Orta çağda insanlığı yönetmede marifeti inkar edilemez olan sufi anlayışın, tarikat usulünün Müslümanları yeni “modern çağ” diye adlandırılan Osmanlının yıkılış yıllarında hızla gelmekte olan yeni çağa adaptasyonda maalesef başarı gösterememiştir.
Müslümanların imanını istismardan kaynaklanan “gassalın elinde ki ölü” misali teslimiyeti yüz yıllarca Müslüman devlet yöneticilerinin işine yaradığı gibi maalesef Osmanlının çöküş yıllarında Batılı müsteşriklerin kurnazca, münafıkça, kafirce oynadıkları entrikalar sebebiyle İngilizlerin ve diğer emperyalist batı devletlerinin işine yaradığı gerçek bir vakıa olarak ortadadır.
Müslümanların sadece iman ve inanç ekseninde taşımaları gereken duygusal, zihinsel düşüncelerin kaynağı olan gayb-i mutlak güçün insan tercihleri ile ilişkilendirilerek beşeri seviyeye indirip olağanüstü sıra dışı kurtuluş beklentilerine sokulması ümmeti mahvı perişan ettiği gibi Ümmetin evlatlarını da rüzgarın önünde ki süprüntü misali sağa sola atmıştır.

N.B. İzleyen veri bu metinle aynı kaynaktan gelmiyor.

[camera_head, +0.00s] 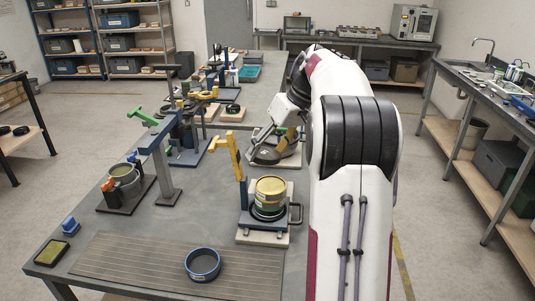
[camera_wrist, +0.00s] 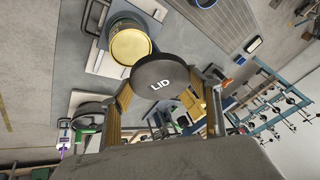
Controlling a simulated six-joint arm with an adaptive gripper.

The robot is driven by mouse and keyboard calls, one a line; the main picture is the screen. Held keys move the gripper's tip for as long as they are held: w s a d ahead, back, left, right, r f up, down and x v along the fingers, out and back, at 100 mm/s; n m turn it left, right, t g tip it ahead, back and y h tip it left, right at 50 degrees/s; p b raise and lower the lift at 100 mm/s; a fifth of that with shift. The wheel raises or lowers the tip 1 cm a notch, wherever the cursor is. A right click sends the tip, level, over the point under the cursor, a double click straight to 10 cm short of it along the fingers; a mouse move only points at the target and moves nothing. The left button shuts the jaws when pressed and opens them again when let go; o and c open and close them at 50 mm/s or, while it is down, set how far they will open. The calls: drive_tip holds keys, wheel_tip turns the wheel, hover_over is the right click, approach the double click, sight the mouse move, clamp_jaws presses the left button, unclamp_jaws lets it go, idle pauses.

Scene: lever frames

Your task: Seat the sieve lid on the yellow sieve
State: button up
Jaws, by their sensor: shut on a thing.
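The yellow sieve (camera_head: 270,186) is a round can with a yellow top and a dark lower part. It stands on a small board fixture beside a yellow upright post. It also shows in the wrist view (camera_wrist: 130,45), its yellow top facing the camera. The sieve lid (camera_wrist: 160,77) is a dark grey disc marked LID. My gripper (camera_wrist: 165,86) is shut on the lid, with tan fingers at its two sides. In the wrist view the lid overlaps the near edge of the yellow sieve; any gap between them cannot be judged. My arm partly hides the gripper in the head view.
A blue ring-shaped sieve (camera_head: 202,264) lies on the ribbed mat (camera_head: 130,262) in front. A grey-and-blue stand (camera_head: 163,165) with a green handle and a grey pot (camera_head: 125,180) are at the left.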

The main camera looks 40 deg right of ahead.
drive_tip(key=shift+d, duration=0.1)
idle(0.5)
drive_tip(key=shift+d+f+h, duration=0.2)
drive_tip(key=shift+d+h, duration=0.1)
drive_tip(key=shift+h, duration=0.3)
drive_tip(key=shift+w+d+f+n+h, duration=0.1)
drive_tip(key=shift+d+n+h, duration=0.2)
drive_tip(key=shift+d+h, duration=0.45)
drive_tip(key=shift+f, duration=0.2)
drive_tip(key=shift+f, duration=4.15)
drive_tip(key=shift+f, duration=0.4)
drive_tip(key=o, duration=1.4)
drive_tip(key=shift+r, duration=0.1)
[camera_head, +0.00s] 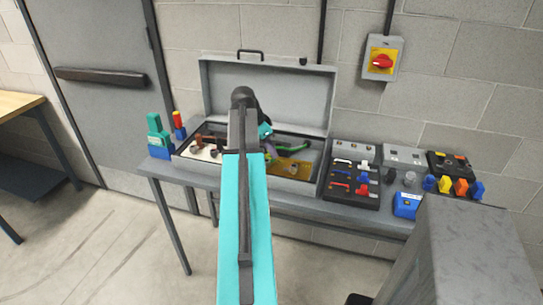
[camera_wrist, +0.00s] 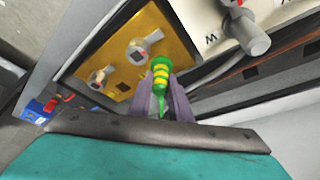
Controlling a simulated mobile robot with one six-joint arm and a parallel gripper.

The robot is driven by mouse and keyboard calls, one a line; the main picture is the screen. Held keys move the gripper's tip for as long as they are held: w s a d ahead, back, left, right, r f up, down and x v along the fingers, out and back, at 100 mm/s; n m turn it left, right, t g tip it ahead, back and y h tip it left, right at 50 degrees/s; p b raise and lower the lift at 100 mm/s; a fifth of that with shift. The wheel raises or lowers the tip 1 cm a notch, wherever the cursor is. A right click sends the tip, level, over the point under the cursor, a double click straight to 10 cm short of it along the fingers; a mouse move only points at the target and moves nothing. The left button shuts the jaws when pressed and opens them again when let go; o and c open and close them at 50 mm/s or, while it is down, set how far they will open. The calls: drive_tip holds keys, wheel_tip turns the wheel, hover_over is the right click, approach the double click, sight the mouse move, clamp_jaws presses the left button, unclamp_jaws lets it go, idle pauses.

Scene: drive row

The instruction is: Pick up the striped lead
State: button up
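The striped lead (camera_wrist: 161,72), green with yellow bands, is between the two grey-purple fingers of my gripper (camera_wrist: 161,88) in the wrist view. The fingers sit close on both sides of it, with no clear gap, so my gripper looks shut on it. Its green end runs back between the fingers. In the head view the green of the lead (camera_head: 293,149) shows inside the open grey case (camera_head: 264,92), right of my arm's teal end part. My arm hides part of the case there.
A gold panel (camera_wrist: 130,60) with knobs lies beside the lead in the case. A red-yellow switch (camera_head: 382,60) is on the wall.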

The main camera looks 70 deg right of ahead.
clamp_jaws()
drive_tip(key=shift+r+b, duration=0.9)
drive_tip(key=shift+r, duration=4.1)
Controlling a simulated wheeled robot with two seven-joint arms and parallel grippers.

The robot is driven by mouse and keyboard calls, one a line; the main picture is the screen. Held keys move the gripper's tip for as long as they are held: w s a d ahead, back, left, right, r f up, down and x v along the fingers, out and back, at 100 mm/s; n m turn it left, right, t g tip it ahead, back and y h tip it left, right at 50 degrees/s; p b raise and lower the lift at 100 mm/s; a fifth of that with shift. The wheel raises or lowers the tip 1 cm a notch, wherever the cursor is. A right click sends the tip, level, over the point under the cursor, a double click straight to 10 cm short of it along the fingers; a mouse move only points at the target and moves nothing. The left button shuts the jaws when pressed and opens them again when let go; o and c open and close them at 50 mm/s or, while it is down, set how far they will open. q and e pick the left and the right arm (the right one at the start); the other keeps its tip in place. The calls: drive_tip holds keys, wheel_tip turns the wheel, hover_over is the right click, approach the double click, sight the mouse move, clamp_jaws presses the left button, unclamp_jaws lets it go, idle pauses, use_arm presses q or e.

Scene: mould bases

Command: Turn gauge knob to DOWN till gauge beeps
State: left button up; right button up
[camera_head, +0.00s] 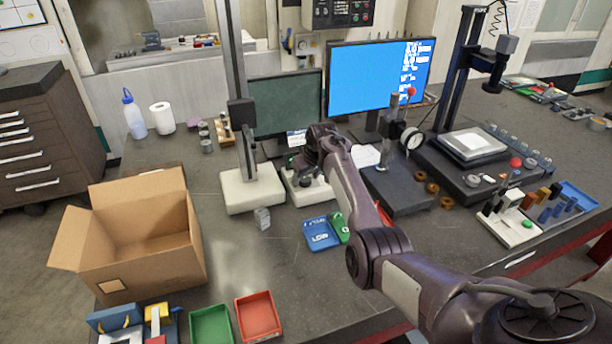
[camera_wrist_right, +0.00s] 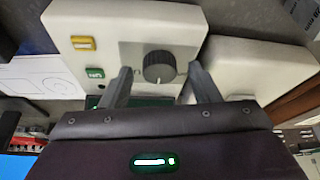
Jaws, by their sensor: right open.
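The gauge box is a pale box (camera_head: 318,194) on the bench, mostly covered by my right arm in the head view. In the right wrist view, the box front (camera_wrist_right: 128,26) carries a round dark grey gauge knob (camera_wrist_right: 158,67) with a light pointer mark. A yellow button (camera_wrist_right: 83,43) and a green button (camera_wrist_right: 95,73) sit left of the knob. My right gripper (camera_wrist_right: 159,74) is open, with one finger on each side of the knob and visible gaps between. In the head view the right gripper (camera_head: 311,168) is over the box. My left gripper is out of view.
A height stand with a pale base (camera_head: 253,190) stands close beside the gauge box. A dial gauge stand (camera_head: 400,190) is on its other side. A monitor (camera_head: 285,103) stands behind. An open cardboard box (camera_head: 150,270) is at the left.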

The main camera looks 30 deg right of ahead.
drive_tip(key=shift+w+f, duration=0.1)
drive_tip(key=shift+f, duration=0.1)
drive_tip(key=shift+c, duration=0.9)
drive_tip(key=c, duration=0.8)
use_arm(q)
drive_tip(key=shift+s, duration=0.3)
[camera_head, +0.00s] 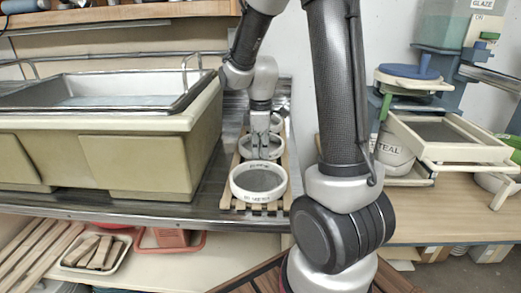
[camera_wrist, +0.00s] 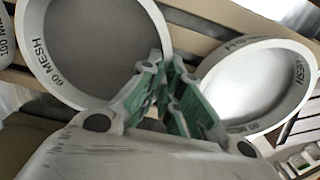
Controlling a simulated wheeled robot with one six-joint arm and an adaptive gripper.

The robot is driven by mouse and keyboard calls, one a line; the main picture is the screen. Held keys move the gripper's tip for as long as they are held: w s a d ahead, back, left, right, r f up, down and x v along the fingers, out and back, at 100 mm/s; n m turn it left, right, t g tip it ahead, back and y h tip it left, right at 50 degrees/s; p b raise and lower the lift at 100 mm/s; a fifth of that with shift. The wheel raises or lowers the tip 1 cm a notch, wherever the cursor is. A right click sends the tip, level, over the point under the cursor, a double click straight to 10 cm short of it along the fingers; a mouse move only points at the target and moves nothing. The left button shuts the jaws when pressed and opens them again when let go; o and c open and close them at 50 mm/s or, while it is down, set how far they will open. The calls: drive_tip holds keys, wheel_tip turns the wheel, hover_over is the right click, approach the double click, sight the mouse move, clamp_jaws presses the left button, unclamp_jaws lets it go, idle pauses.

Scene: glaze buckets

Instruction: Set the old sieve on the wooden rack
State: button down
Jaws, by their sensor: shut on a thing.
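The wooden rack (camera_head: 286,165) is a slatted strip on the metal counter, to the right of the sink. Three round white-rimmed sieves stand in a row along it. The nearest sieve (camera_head: 258,196) is over the rack's front end, with dark lettering too small to read. My gripper (camera_head: 262,155) points down between it and the middle sieve (camera_head: 241,150). It appears shut on the nearest sieve's far rim; the fingers hide the contact. In the wrist view my gripper (camera_wrist: 168,68) lies between two sieves marked 60 MESH, left (camera_wrist: 158,22) and right (camera_wrist: 307,75). The right one looks tilted.
The sink (camera_head: 150,122) borders the rack on the left. The farthest sieve (camera_head: 277,118) is partly hidden by my arm. The counter's front edge lies just before the rack.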

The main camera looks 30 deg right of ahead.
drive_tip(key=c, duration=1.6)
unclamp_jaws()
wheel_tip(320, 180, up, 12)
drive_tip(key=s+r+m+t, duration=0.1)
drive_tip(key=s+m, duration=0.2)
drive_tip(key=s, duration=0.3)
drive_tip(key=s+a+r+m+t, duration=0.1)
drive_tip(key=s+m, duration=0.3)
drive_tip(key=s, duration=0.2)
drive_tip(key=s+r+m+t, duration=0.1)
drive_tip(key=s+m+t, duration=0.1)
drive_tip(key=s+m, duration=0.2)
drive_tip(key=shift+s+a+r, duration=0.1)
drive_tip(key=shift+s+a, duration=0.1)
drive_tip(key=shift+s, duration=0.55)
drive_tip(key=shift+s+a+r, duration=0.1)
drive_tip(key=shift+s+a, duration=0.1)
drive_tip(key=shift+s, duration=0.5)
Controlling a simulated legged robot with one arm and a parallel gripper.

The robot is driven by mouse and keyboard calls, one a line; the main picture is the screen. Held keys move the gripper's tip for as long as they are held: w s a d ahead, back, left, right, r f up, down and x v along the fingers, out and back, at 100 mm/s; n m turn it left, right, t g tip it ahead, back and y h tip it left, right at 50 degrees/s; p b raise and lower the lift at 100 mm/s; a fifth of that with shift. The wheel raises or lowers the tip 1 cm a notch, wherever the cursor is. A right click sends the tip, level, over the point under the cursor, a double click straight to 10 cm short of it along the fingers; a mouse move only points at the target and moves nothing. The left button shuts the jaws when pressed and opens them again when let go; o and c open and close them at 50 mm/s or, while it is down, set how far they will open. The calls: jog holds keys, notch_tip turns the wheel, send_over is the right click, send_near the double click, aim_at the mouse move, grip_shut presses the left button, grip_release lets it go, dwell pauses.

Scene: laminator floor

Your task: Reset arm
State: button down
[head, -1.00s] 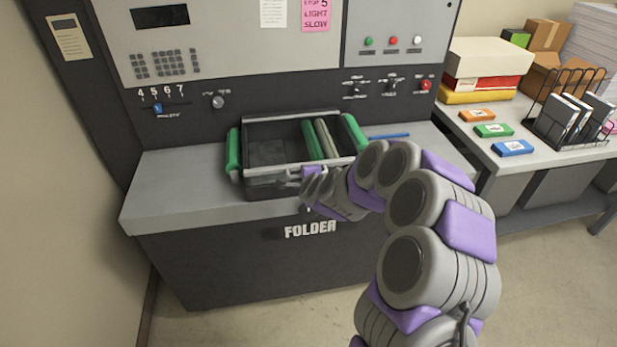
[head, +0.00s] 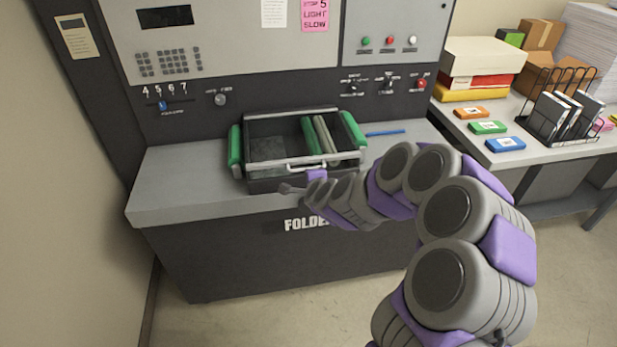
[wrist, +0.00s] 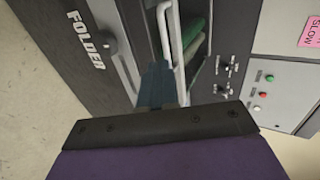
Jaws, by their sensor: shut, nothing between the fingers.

Müslümanlar arasında tahkiki bir din anlayışına geçiş yapılması gerektiği bir zamanda taklidi din anlayışında ısrarcı olmalarının başlarına getirdiği çile ve ızdırabları konu edinen “Yâ Râb, bu uğursuz gecenin yok mu sabâhı? “ diye başlayan şiiri yazdırmıştır Mehmet Akif’e. Bilahare görülmüştür ki Ümmetin düştüğü zulüm girdabı özde değil söz de Müslüman oluşlarından kaynaklandığı ortaya çıkmıştır. Ümmetin içinde ki ve önderi konumunda ki beyinsizler yüzünden koskoca bir Ümmet zillet ve sefalete sürüklenmiş helak olmuştur.İşin berbat tarafı helak kendi zamanlarıyla sınırlı kalmamış bugünlere kadar uzanmıştır. Nereye kadar da gideceği henüz belli değildir.
Etkileri günümüze kadar gelen İslam aleminde ki maneviyatı ve gaybiyyatı ilgilendirmesi gereken “biat kültürü” maalesef siyasetten ayrılması gereken zamanda ayrıştırılamadığından halkları Müslüman olan ülkeler gelinen neticede kendi aralarında birbirlerine düşmüş, ötekileştirmeler, düşmanlıklar Ümmeti kan, göz yaşı ve zulüm girdabına sokarak birbirlerini boğazlamaya kadar götürmüştür.
İslam Ülkelerinde ki siyasi ve kanaat önderlerinin ötekileştirici dillerin bir gün ellerde satır olup kelle keseceği ya da avuçların açılıp kucaklaşmaya vesile olacağı bilinmelidir. Akılsız başın cezasını ayakların çekeceği bir ortamla karşılaşmamak için hiç olmazsa Ümmetin ümidi ve son kalesi olan Türkiye’de bireysel olarak herkesin dini ve siyasi olayları taklit ederek takip değil; tahkik ederek takip etmesi için aklını kullanması şarttır.